AVAILABLE RECORDS =
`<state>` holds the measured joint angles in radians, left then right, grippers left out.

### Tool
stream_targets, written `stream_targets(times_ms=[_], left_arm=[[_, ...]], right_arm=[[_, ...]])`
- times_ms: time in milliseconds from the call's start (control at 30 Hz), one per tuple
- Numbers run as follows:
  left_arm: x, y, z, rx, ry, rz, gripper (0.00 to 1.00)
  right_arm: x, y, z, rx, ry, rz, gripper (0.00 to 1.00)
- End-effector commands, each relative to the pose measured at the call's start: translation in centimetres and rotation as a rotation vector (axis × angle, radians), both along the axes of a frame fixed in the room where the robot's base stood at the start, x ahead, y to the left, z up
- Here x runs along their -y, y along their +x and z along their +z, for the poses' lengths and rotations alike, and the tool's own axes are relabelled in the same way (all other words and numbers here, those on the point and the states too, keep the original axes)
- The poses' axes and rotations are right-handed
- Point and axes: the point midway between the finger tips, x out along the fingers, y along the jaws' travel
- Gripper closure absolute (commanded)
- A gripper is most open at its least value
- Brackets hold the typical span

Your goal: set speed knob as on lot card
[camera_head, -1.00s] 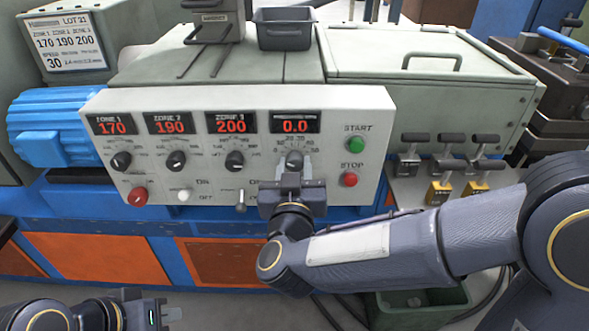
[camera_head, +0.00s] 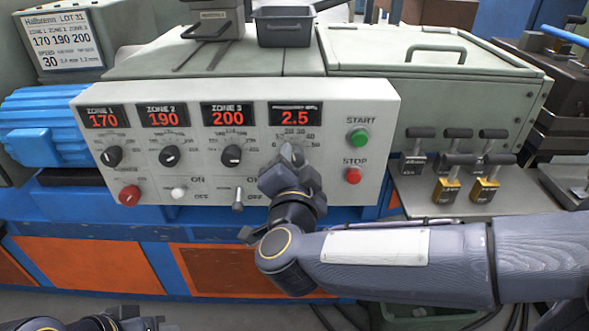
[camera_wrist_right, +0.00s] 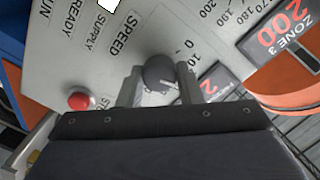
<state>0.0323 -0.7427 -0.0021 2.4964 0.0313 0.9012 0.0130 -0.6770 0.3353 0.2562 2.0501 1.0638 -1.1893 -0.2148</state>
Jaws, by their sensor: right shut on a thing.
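The speed knob (camera_head: 291,154) is at the right of the grey control panel (camera_head: 385,150), under a red display (camera_head: 295,115) reading 2.5. My right gripper (camera_head: 287,170) is shut on it, tilted in the head view. In the right wrist view the dark round knob (camera_wrist_right: 159,72) sits between the two fingers of my right gripper (camera_wrist_right: 160,85), beside the word SPEED. The lot card (camera_head: 64,42) at the upper left shows zones 170, 190, 200 and speed 30. My left gripper (camera_head: 150,322) shows only in part at the bottom edge.
Zone displays read 170 (camera_head: 103,118), 190 and 200, each above its knob. A green start button (camera_head: 359,137) and red stop button (camera_head: 353,175) are right of the speed knob. A toggle switch (camera_head: 238,200) stands just left of my right gripper.

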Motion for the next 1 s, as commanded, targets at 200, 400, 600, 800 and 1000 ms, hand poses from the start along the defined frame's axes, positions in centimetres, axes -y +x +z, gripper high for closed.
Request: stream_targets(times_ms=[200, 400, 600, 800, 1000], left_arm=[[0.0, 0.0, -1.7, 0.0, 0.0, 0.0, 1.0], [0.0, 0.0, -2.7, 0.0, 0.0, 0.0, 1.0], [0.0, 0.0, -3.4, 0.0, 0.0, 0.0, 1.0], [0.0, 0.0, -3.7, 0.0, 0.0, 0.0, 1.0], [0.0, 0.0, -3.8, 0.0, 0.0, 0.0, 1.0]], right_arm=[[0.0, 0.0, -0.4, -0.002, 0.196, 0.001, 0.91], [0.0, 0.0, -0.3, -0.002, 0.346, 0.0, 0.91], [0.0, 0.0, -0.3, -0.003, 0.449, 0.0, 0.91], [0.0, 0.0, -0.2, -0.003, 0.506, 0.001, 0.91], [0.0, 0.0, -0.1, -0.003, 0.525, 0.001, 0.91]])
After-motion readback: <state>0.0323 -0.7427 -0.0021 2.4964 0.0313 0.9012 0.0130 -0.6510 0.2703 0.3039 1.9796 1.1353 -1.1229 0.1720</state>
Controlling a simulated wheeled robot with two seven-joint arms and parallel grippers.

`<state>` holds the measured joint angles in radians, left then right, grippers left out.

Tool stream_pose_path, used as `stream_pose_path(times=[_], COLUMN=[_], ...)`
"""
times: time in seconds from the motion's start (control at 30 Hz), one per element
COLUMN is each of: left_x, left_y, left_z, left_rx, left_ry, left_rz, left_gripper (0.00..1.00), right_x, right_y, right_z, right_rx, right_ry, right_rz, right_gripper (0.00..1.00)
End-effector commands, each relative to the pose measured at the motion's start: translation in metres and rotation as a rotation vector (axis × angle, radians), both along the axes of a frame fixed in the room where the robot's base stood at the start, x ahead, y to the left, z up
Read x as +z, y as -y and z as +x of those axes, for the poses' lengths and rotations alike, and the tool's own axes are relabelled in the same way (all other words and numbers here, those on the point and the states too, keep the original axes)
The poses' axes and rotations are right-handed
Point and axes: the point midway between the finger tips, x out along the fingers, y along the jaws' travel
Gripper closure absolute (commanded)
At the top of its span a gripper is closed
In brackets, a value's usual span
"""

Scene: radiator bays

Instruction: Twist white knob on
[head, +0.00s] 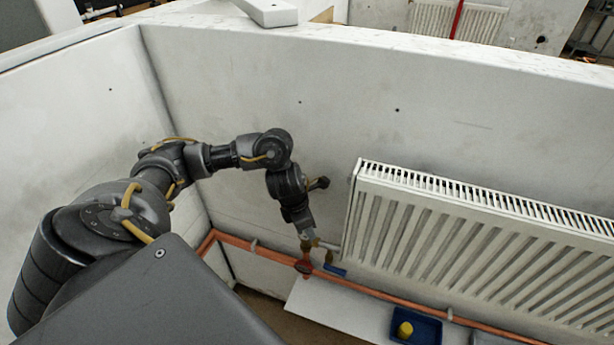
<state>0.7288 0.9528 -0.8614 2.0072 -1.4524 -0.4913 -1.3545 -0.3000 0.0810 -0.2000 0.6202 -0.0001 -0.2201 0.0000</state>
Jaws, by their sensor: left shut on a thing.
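My left gripper (306,236) reaches down to the lower left corner of the white radiator (400,225). It points down at the brass valve (318,244) beside the radiator and is shut on a small pale thing there, which I take as the white knob. The knob is mostly hidden by the jaws and too small to make out. I cannot tell whether it is seated on the valve or how far it is turned. My right gripper is out of view.
A red handle (303,267) and a blue handle (335,270) sit just below the valve. A copper pipe (385,296) runs along the wall. A blue tray (428,330) with a yellow thing (405,329) rests on a white board (340,312). Bay walls stand left and behind.

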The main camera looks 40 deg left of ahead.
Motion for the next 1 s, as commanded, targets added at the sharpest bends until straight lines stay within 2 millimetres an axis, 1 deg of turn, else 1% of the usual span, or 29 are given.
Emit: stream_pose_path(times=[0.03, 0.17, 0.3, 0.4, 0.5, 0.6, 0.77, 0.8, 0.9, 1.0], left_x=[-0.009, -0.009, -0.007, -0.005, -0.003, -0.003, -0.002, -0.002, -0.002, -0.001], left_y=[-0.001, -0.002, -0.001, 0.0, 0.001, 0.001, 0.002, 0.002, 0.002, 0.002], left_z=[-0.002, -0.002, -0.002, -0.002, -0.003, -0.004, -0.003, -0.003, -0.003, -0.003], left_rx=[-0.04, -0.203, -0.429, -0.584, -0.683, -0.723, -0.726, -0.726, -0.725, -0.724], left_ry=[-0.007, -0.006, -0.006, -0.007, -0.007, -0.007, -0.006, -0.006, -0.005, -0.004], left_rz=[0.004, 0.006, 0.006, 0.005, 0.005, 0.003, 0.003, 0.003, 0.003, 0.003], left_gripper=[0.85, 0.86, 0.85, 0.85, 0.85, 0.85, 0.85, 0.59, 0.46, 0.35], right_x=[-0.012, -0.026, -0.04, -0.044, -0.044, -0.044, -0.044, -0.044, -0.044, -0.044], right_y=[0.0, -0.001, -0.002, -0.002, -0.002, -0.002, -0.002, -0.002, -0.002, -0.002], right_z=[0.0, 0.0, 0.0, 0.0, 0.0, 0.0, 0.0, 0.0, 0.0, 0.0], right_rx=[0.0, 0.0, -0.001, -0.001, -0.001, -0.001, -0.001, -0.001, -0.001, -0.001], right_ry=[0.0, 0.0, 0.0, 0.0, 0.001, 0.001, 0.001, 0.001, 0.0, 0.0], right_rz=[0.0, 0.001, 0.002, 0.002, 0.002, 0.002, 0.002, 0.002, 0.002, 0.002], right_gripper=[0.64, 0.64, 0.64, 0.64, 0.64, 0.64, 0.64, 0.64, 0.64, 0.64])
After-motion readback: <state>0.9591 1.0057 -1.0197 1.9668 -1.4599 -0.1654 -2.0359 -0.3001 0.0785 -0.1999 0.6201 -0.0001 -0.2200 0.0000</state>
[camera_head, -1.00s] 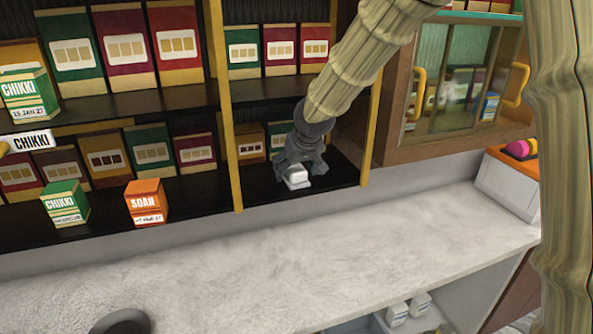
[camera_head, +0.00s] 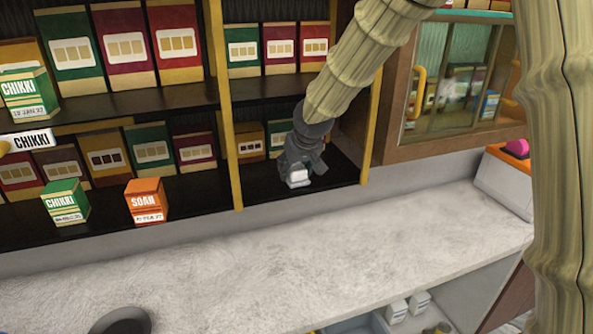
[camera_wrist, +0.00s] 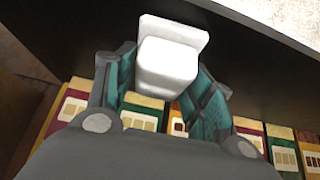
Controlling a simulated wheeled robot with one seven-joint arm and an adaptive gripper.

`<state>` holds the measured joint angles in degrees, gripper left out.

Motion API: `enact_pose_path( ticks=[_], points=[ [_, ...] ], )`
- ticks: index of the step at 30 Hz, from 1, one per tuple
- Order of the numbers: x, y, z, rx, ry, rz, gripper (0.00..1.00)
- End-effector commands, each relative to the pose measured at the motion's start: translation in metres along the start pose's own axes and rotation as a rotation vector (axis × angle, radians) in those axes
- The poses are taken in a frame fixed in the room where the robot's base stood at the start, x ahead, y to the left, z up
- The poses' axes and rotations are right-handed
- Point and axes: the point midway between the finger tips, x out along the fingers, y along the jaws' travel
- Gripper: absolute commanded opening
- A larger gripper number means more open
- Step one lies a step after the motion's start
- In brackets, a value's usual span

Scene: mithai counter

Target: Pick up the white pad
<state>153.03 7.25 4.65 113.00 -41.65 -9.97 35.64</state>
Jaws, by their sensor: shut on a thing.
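The white pad (camera_wrist: 170,62) shows in the wrist view between the two teal-faced fingers of my gripper (camera_wrist: 163,85), which is shut on it. It looks like a rounded white block with a flat white plate at its far end. In the head view the white pad (camera_head: 298,177) shows small below my gripper (camera_head: 298,165), over the dark lower shelf of the right bay. Part of the pad is hidden by the fingers. I cannot tell whether the pad still touches the shelf.
Boxes (camera_head: 251,141) stand at the back of the same shelf. A yellow upright (camera_head: 231,150) bounds the bay on the left. An orange SOAN box (camera_head: 146,200) and a green CHIKKI box (camera_head: 65,203) stand further left. The pale counter (camera_head: 270,265) below is mostly clear.

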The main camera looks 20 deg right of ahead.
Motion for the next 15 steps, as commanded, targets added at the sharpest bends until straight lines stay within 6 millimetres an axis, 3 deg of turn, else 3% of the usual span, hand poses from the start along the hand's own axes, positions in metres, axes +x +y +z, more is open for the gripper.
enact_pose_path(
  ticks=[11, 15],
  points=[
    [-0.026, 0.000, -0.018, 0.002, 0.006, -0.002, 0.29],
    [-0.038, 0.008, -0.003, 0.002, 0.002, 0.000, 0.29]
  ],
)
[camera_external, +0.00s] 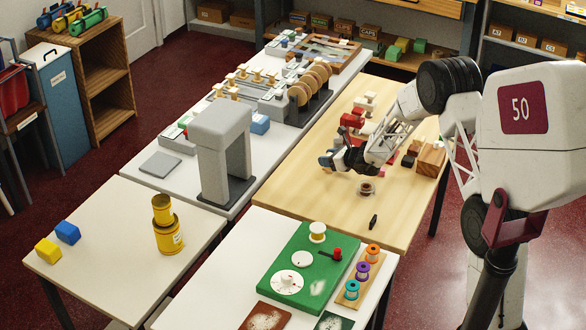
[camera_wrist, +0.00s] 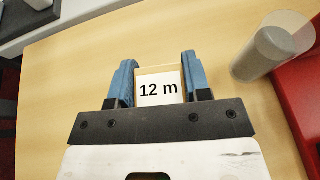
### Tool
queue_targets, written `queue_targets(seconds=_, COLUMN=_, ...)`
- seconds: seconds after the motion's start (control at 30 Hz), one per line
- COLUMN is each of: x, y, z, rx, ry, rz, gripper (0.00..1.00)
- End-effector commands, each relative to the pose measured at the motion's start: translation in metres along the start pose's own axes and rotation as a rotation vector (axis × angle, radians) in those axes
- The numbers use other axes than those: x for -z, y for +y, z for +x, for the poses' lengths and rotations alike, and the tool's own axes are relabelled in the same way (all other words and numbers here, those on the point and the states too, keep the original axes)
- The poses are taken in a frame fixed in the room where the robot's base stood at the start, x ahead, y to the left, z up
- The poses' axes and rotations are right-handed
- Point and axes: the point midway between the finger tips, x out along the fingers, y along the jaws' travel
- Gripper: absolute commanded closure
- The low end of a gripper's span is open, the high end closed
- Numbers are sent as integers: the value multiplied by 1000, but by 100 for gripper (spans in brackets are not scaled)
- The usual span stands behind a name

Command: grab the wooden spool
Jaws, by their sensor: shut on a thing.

SET EXERCISE =
Write out the lines running from the one that contains "[camera_external, +0.00s]" through the one that contains "- COLUMN is", ends included, and nothing else. Pictures stay out of the copy.

RESPONSE TO THE EXERCISE =
[camera_external, +0.00s] 
[camera_wrist, +0.00s] 
### Tool
queue_targets, written `queue_targets(seconds=_, COLUMN=_, ...)`
- seconds: seconds after the motion's start (control at 30 Hz), one per line
- COLUMN is each of: x, y, z, rx, ry, rz, gripper (0.00..1.00)

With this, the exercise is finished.